An NPS score below 0 is obviously bad news. It could indicate that you are not meeting your customers’ expectations.
As we mentioned earlier, customer retention is mainly a job for your customer support, customer success, and product development departments. But marketing can also do wonders through sending valuable content and other ways to build relationships with your customers.
A score of 0 to 50 means most of your customers are satisfied, but there is still room for improvement.
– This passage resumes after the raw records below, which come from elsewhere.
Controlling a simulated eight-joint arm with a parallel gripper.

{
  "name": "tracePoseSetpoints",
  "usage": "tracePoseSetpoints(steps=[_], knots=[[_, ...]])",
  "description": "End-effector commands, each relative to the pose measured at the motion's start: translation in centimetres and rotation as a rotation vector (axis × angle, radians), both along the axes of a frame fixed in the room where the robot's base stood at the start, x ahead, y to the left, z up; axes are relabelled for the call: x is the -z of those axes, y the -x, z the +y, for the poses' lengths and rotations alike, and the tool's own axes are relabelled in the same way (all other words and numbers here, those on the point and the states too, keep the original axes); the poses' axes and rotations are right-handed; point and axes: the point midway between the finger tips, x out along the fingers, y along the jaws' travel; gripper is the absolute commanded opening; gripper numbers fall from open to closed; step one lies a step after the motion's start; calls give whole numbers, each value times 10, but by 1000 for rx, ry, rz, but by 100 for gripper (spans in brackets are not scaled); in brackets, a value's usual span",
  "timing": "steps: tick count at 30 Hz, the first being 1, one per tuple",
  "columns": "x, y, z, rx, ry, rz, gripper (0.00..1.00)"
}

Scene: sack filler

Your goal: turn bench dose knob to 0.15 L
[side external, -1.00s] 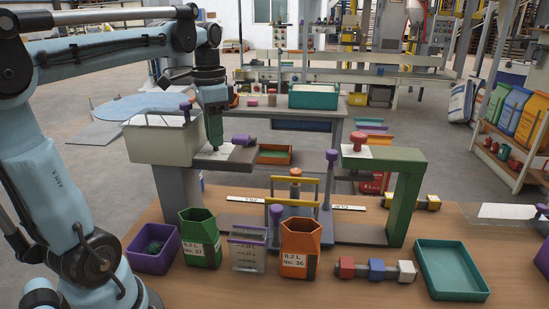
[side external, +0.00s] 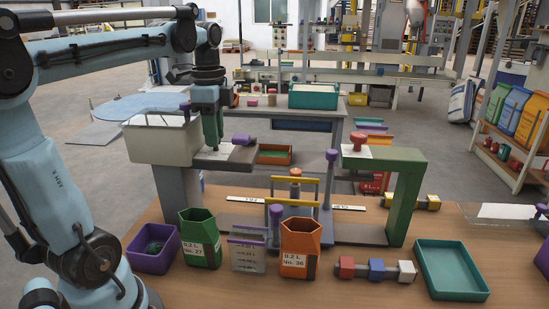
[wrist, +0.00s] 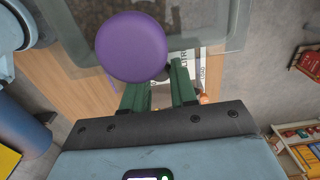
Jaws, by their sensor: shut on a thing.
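The bench dose knob is hidden between and behind my gripper's fingertips, over the pale dial plate (side external: 212,155) on top of the bench filler. My gripper (side external: 214,147) points straight down and is shut on the knob. In the wrist view the two green fingers of my gripper (wrist: 158,85) show, with a white plate (wrist: 213,62) with dark lettering beyond them. A large purple round knob (wrist: 131,47) covers part of the left finger there. The dial's marks and the pointer's setting cannot be read.
A red knob (side external: 358,138) tops the green frame (side external: 403,190). Green (side external: 200,240) and orange sacks (side external: 299,250) stand in front.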

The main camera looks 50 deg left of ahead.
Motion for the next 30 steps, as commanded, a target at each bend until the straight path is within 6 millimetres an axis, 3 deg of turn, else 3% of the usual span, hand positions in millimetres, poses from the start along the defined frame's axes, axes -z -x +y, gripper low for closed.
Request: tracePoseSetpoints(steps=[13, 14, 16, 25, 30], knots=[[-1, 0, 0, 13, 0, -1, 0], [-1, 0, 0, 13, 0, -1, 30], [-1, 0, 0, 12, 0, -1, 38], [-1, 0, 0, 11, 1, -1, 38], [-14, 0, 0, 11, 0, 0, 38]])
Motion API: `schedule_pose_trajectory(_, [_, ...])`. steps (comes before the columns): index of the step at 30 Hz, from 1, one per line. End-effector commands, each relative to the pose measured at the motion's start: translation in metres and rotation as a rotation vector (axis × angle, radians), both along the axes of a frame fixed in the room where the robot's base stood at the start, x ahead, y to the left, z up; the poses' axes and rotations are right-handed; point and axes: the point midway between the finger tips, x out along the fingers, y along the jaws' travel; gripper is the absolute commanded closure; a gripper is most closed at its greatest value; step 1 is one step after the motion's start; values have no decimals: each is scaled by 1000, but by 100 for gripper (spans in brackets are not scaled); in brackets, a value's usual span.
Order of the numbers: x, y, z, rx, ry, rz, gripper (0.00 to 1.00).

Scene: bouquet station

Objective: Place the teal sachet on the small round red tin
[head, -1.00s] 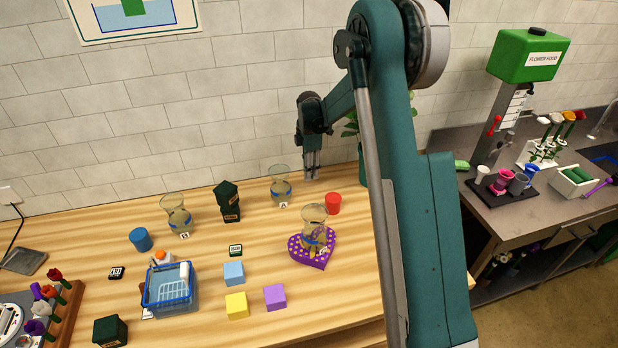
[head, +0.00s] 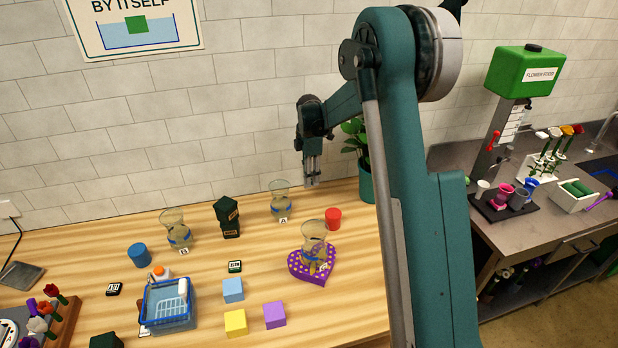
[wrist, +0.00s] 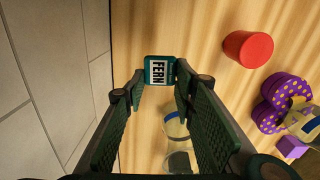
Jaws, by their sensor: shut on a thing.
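The teal sachet (wrist: 160,70), with a white FERN label, sits between my fingertips in the wrist view. My gripper (wrist: 158,84) is shut on it. In the head view my gripper (head: 312,184) hangs above the back of the table, to the left of the red tin, and I cannot make out the sachet there. The small round red tin (head: 333,219) stands on the table near the back edge, with nothing on it. In the wrist view the tin (wrist: 248,48) is to the right of the sachet and apart from it.
A glass vase (head: 280,204) tagged A stands left of the tin. Another vase (head: 313,238) stands on a purple heart-shaped box (head: 301,272) in front of the tin. A potted plant (head: 366,182) is at the right. The wall (wrist: 45,90) is close behind my gripper.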

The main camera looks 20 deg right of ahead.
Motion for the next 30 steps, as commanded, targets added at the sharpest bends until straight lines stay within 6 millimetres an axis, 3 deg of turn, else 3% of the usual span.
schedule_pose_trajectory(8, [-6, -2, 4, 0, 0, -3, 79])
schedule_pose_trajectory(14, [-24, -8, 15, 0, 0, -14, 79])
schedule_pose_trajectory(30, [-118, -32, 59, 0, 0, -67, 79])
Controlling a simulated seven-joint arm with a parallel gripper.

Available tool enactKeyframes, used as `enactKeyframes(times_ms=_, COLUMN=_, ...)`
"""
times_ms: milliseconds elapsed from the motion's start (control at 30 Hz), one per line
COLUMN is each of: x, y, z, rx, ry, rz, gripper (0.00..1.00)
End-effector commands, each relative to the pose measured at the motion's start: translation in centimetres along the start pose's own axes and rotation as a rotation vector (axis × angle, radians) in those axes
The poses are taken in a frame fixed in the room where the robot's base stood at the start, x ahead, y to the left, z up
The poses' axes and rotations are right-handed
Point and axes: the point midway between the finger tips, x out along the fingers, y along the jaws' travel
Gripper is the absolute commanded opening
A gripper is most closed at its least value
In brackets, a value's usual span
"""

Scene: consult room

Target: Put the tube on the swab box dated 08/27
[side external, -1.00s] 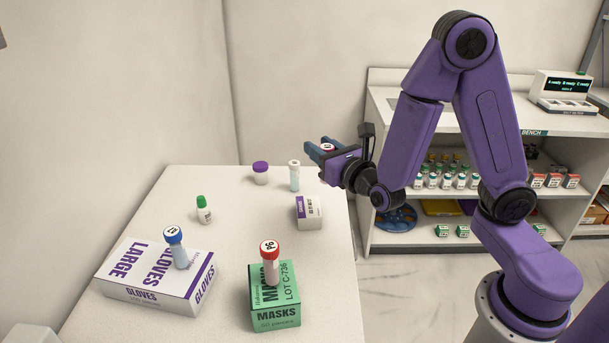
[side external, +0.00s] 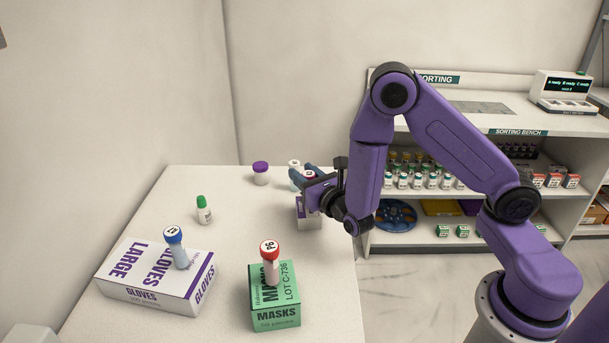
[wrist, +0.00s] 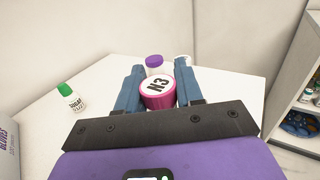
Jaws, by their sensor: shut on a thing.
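My gripper (side external: 307,180) is shut on a tube whose cap shows in the wrist view as a white top marked N3 with a magenta rim (wrist: 157,93). In the side view the gripper covers most of the tube. A small white box with purple print (side external: 309,221) lies directly below the gripper, partly hidden by it. Its print and any date are too small to read. I cannot tell whether the tube's bottom touches the box. The box is hidden in the wrist view.
A white gloves box (side external: 140,297) carries a blue-capped tube (side external: 178,250). A green masks box (side external: 275,318) carries a red-capped tube (side external: 269,262). A green-capped bottle (side external: 204,210), a purple-capped jar (side external: 261,175) and a clear vial (side external: 294,165) stand on the table. Shelves stand behind right.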

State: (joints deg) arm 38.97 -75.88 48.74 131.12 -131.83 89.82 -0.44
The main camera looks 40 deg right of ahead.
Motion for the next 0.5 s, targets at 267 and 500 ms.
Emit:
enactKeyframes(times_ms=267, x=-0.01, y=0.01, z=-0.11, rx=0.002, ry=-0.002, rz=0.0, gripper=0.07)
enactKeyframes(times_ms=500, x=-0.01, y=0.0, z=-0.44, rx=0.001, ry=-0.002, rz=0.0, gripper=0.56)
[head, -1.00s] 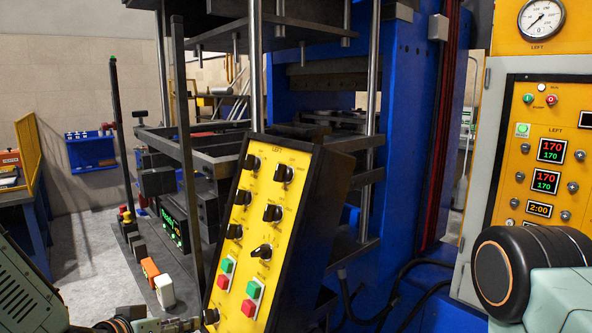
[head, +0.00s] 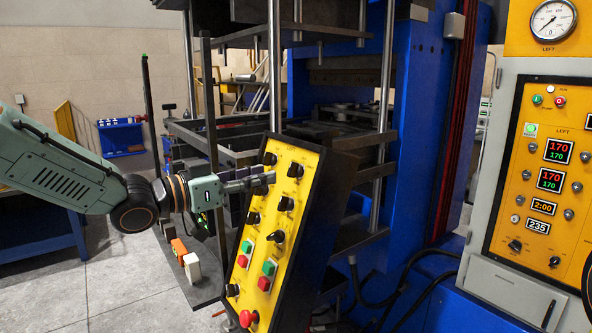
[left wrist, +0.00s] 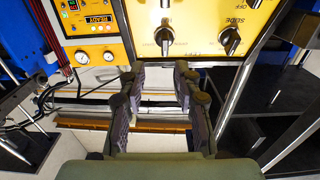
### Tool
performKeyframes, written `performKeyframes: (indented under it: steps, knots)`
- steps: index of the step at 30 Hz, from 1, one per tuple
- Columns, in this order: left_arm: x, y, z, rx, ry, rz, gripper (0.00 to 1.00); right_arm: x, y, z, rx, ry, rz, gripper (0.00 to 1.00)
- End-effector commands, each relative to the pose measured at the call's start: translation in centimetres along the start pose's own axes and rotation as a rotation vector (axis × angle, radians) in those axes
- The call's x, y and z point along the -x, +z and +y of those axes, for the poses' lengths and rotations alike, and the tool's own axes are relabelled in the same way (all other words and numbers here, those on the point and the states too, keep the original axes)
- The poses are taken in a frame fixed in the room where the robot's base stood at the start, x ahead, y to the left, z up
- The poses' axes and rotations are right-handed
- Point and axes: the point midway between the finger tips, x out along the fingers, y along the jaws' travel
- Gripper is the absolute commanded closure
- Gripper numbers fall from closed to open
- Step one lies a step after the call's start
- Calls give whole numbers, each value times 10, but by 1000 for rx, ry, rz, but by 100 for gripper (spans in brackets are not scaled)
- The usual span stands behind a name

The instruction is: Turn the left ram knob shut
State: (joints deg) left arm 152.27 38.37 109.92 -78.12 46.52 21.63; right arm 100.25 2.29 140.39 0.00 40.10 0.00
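The tilted yellow control panel (head: 262,240) carries two columns of black knobs. Its labels are too small to read in the head view, so I cannot tell which is the left ram knob. My left gripper (head: 268,182) reaches in from the left, its fingertips in front of the panel's upper left part, hiding some of it. In the left wrist view the fingers (left wrist: 158,92) stand apart with nothing between them. Beyond the fingertips show two black knobs, one at left (left wrist: 164,36) and one at right (left wrist: 231,40), the right one beside an upside-down "SLIDE" label. My right gripper is out of view.
The blue press frame (head: 415,150) and its steel columns stand behind the panel. A yellow cabinet (head: 545,200) with displays and a gauge is at the right. Red and green buttons (head: 268,267) sit low on the panel. Open floor (head: 120,280) lies at lower left.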

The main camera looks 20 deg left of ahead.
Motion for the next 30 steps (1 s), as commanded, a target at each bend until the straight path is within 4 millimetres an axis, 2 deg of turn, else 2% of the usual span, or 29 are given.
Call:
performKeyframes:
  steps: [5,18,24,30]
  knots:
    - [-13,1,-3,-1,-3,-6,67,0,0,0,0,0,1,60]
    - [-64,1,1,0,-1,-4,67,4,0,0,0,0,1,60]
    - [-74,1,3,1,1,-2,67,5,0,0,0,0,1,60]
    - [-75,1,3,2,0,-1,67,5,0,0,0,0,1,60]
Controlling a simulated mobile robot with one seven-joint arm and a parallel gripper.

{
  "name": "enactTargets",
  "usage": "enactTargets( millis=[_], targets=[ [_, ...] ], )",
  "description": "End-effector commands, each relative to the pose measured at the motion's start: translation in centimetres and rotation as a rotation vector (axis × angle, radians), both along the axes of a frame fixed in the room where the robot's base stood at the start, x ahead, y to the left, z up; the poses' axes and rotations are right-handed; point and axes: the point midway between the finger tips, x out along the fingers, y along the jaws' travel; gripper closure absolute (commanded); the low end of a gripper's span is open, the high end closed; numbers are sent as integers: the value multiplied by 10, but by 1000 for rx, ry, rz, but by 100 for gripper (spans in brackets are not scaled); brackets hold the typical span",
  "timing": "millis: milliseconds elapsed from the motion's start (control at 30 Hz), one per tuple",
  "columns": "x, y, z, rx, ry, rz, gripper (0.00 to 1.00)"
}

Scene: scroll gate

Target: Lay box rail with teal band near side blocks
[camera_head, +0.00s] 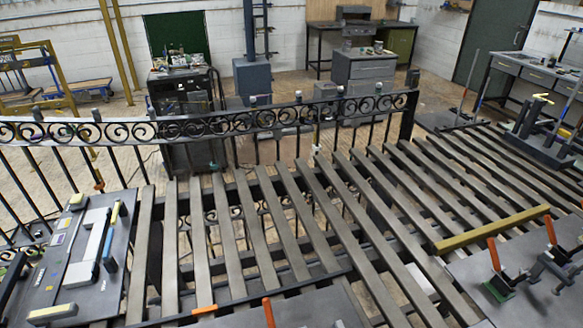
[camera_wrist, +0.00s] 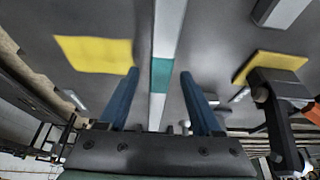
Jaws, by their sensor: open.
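In the wrist view a light grey straight rail (camera_wrist: 169,25) with a teal band (camera_wrist: 162,73) runs up the middle over a dark grey plate (camera_wrist: 215,40). My gripper (camera_wrist: 160,74) is open, its two blue fingers on either side of the rail near the band, with a gap visible on both sides. Whether the fingers reach below the rail's top I cannot tell. A light grey block (camera_wrist: 281,11) lies at the upper right, and a smaller one (camera_wrist: 73,98) at the left. I cannot make out my gripper in the head view.
Yellow pads (camera_wrist: 93,53) and (camera_wrist: 270,66) flank the rail. A dark clamp (camera_wrist: 275,118) stands close by at the right. In the head view, a scrollwork gate panel (camera_head: 250,120) stands behind dark slats. Plates with pale strips (camera_head: 90,248) and orange-handled clamps (camera_head: 497,270) lie left and right.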

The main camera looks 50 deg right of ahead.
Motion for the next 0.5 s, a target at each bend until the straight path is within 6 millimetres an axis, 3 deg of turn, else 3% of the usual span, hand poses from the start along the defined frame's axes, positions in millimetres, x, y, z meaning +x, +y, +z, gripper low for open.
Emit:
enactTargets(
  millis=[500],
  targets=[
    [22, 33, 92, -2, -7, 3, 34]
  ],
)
You still need to convert your passives into promoters while retaining your current promoters.
18) Customer Satisfaction (CSAT) Score
The CSAT score is—well—literally a score for rating customer satisfaction.
It’s based on the question: “How satisfied are you with our product?”
Customers can then rate their answer on a scale of 1 to 5, with 1 being “Very dissatisfied” and 5 being “Very satisfied.”
To calculate your CSAT score, simply take the percentage of the total number of customers who rated you 4 or 5.
These are only the customers who are truly satisfied with your SaaS product.
For example, if 80 out of 100 customers rate you 4 or 5, then your CSAT score would be 80%.
Ideally, your CSAT score should be at least 60%.
Final Thoughts About SaaS Marketing Metrics
SaaS marketing can be a complex beast. There are many different channels and strategies at play. That’s why there are also a lot of metrics that can help you measure your performance.
The 18 SaaS marketing metrics we’ve discussed in this article are just the key ones that you need to track. But you also need to track more specific metrics for each marketing channel and strategy that you are using.
You need to know the KPIs you need to track for your email marketing, content marketing, and all other campaigns you put in motion.